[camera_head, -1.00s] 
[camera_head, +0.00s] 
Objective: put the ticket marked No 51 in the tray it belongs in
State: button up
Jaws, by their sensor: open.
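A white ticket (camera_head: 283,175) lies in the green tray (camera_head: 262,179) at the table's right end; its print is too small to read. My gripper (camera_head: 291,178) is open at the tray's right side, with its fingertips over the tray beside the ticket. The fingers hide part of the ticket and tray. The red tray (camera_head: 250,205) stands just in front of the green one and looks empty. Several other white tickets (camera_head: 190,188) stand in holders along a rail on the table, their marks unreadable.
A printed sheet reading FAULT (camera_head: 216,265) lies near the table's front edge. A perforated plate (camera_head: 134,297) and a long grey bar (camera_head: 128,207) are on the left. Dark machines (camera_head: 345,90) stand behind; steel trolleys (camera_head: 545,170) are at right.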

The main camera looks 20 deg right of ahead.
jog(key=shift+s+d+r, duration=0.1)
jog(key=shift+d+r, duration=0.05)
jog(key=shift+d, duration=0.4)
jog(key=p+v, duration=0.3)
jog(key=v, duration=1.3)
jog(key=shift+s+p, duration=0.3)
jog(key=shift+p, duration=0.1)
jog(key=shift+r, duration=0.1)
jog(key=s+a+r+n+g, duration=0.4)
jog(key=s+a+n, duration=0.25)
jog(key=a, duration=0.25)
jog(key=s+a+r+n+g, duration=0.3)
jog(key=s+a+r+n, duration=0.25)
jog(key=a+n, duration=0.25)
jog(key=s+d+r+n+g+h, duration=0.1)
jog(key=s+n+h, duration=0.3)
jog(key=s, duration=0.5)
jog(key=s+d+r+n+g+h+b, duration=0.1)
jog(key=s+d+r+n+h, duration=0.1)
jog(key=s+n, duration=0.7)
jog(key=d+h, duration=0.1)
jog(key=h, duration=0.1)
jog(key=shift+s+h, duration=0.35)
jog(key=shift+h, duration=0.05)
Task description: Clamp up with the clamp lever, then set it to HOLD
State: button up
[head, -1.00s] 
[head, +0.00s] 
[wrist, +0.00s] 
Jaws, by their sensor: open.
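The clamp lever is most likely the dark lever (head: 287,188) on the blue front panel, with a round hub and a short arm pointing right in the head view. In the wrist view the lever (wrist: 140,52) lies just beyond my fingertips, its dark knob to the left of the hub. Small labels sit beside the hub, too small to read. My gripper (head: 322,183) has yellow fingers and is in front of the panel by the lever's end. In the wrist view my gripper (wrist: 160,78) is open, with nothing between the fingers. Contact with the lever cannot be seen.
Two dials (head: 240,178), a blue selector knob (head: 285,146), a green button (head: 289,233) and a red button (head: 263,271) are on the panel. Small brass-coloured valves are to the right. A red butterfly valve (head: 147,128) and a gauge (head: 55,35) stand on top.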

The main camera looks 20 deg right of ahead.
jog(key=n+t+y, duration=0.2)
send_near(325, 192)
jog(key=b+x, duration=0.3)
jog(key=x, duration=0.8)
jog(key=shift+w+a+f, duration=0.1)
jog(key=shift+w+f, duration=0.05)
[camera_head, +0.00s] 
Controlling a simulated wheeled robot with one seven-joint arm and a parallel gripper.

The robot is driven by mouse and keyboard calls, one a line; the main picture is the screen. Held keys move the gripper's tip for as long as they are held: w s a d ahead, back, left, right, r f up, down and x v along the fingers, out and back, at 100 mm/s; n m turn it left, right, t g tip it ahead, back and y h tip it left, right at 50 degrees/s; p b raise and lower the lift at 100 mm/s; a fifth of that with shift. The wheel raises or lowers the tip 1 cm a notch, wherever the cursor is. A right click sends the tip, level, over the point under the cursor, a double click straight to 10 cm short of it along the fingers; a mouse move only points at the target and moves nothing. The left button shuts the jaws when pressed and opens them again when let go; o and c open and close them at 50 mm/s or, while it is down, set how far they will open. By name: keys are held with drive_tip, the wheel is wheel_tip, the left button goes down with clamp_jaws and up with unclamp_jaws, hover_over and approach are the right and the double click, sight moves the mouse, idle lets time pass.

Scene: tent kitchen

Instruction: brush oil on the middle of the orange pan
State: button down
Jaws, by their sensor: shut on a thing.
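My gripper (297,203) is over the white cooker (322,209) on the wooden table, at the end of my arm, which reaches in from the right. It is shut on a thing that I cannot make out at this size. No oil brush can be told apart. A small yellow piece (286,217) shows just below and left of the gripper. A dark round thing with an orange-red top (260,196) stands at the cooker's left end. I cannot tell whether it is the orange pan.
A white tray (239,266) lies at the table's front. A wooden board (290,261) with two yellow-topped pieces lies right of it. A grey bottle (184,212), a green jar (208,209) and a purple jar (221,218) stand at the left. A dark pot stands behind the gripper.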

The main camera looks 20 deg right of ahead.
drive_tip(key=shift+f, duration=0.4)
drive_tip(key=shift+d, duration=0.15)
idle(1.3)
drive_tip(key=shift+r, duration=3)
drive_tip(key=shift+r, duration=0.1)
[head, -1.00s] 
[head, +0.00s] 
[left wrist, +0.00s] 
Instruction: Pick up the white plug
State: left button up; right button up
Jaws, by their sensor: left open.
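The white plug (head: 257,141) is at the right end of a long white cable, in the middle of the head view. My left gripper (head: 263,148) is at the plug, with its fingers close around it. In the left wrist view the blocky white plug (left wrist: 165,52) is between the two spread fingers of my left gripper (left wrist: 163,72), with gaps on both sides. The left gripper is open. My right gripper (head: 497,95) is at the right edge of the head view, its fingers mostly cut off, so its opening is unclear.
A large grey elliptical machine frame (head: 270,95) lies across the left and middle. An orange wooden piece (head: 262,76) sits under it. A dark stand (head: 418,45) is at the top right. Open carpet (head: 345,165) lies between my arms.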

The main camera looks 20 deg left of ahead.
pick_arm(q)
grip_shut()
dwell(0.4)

|---|

» **OBJECTIVE**:
Give every line of the material again, exactly as it reads.

» **WRITTEN ANSWER**:
[camera_head, -1.00s] 
[camera_head, +0.00s] 
Objective: put the ticket marked No 51 in the tray it belongs in
State: button up
Jaws, by their sensor: open.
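A white ticket (camera_head: 283,175) lies in the green tray (camera_head: 262,179) at the table's right end; its print is too small to read. My gripper (camera_head: 291,178) is open at the tray's right side, with its fingertips over the tray beside the ticket. The fingers hide part of the ticket and tray. The red tray (camera_head: 250,205) stands just in front of the green one and looks empty. Several other white tickets (camera_head: 190,188) stand in holders along a rail on the table, their marks unreadable.
A printed sheet reading FAULT (camera_head: 216,265) lies near the table's front edge. A perforated plate (camera_head: 134,297) and a long grey bar (camera_head: 128,207) are on the left. Dark machines (camera_head: 345,90) stand behind; steel trolleys (camera_head: 545,170) are at right.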

The main camera looks 20 deg right of ahead.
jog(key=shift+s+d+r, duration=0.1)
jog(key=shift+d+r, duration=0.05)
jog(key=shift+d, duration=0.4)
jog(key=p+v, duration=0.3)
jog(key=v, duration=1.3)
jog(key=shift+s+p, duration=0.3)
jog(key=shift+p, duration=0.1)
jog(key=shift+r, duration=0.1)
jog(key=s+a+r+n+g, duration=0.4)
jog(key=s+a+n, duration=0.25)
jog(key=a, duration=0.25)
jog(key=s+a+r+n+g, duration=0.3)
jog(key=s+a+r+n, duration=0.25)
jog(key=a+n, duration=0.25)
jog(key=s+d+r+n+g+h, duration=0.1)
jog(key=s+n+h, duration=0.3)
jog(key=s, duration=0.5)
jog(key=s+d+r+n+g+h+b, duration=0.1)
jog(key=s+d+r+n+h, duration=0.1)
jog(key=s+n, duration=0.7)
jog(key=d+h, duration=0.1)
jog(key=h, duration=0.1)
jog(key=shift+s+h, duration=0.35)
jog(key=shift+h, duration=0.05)
Task description: Clamp up with the clamp lever, then set it to HOLD
State: button up
[head, -1.00s] 
[head, +0.00s] 
[wrist, +0.00s] 
Jaws, by their sensor: open.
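The clamp lever is most likely the dark lever (head: 287,188) on the blue front panel, with a round hub and a short arm pointing right in the head view. In the wrist view the lever (wrist: 140,52) lies just beyond my fingertips, its dark knob to the left of the hub. Small labels sit beside the hub, too small to read. My gripper (head: 322,183) has yellow fingers and is in front of the panel by the lever's end. In the wrist view my gripper (wrist: 160,78) is open, with nothing between the fingers. Contact with the lever cannot be seen.
Two dials (head: 240,178), a blue selector knob (head: 285,146), a green button (head: 289,233) and a red button (head: 263,271) are on the panel. Small brass-coloured valves are to the right. A red butterfly valve (head: 147,128) and a gauge (head: 55,35) stand on top.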

The main camera looks 20 deg right of ahead.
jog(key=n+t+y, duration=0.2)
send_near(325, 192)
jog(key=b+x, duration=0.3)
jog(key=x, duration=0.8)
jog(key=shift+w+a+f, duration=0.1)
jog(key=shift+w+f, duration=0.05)
[camera_head, +0.00s] 
Controlling a simulated wheeled robot with one seven-joint arm and a parallel gripper.

The robot is driven by mouse and keyboard calls, one a line; the main picture is the screen. Held keys move the gripper's tip for as long as they are held: w s a d ahead, back, left, right, r f up, down and x v along the fingers, out and back, at 100 mm/s; n m turn it left, right, t g tip it ahead, back and y h tip it left, right at 50 degrees/s; p b raise and lower the lift at 100 mm/s; a fifth of that with shift. The wheel raises or lowers the tip 1 cm a notch, wherever the cursor is. A right click sends the tip, level, over the point under the cursor, a double click straight to 10 cm short of it along the fingers; a mouse move only points at the target and moves nothing. The left button shuts the jaws when pressed and opens them again when let go; o and c open and close them at 50 mm/s or, while it is down, set how far they will open. By name: keys are held with drive_tip, the wheel is wheel_tip, the left button goes down with clamp_jaws and up with unclamp_jaws, hover_over and approach are the right and the double click, sight moves the mouse, idle lets time pass.

Scene: tent kitchen

Instruction: brush oil on the middle of the orange pan
State: button down
Jaws, by their sensor: shut on a thing.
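My gripper (297,203) is over the white cooker (322,209) on the wooden table, at the end of my arm, which reaches in from the right. It is shut on a thing that I cannot make out at this size. No oil brush can be told apart. A small yellow piece (286,217) shows just below and left of the gripper. A dark round thing with an orange-red top (260,196) stands at the cooker's left end. I cannot tell whether it is the orange pan.
A white tray (239,266) lies at the table's front. A wooden board (290,261) with two yellow-topped pieces lies right of it. A grey bottle (184,212), a green jar (208,209) and a purple jar (221,218) stand at the left. A dark pot stands behind the gripper.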

The main camera looks 20 deg right of ahead.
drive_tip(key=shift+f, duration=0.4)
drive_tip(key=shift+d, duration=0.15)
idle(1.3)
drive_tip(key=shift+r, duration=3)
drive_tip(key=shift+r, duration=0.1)
[head, -1.00s] 
[head, +0.00s] 
[left wrist, +0.00s] 
Instruction: Pick up the white plug
State: left button up; right button up
Jaws, by their sensor: left open.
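The white plug (head: 257,141) is at the right end of a long white cable, in the middle of the head view. My left gripper (head: 263,148) is at the plug, with its fingers close around it. In the left wrist view the blocky white plug (left wrist: 165,52) is between the two spread fingers of my left gripper (left wrist: 163,72), with gaps on both sides. The left gripper is open. My right gripper (head: 497,95) is at the right edge of the head view, its fingers mostly cut off, so its opening is unclear.
A large grey elliptical machine frame (head: 270,95) lies across the left and middle. An orange wooden piece (head: 262,76) sits under it. A dark stand (head: 418,45) is at the top right. Open carpet (head: 345,165) lies between my arms.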

The main camera looks 20 deg left of ahead.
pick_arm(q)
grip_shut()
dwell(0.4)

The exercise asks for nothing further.